§ **DATA EXCERPT**:
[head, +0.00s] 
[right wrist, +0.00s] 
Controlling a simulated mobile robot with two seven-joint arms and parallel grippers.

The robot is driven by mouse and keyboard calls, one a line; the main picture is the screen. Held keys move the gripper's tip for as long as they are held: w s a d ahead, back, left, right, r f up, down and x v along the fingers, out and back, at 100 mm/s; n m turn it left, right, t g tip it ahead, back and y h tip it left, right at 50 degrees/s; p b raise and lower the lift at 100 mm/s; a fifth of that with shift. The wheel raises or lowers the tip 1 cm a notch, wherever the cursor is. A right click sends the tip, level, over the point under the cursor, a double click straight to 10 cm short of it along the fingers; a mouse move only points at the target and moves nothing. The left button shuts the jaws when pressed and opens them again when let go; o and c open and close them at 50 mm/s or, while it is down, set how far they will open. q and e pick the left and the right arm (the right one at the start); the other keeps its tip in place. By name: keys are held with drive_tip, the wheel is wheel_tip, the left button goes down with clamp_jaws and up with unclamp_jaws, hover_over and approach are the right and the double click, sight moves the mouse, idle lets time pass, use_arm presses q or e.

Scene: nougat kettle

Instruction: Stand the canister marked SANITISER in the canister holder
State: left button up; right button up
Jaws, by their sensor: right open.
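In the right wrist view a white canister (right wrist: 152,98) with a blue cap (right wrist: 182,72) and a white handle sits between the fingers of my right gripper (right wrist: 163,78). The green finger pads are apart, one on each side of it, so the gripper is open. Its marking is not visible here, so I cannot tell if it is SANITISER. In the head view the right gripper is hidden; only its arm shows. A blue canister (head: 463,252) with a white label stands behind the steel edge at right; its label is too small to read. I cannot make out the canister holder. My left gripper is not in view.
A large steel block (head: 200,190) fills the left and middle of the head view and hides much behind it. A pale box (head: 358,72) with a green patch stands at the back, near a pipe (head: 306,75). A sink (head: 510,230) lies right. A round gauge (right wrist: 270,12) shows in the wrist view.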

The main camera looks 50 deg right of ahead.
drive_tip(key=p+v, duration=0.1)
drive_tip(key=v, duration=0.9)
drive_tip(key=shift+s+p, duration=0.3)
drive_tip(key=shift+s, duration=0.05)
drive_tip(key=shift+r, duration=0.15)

§ **WHAT IS EXPECTED**: What is the number of lines in the listing above that contain the string "robot"? Give only the number.

§ **RESULT**: 2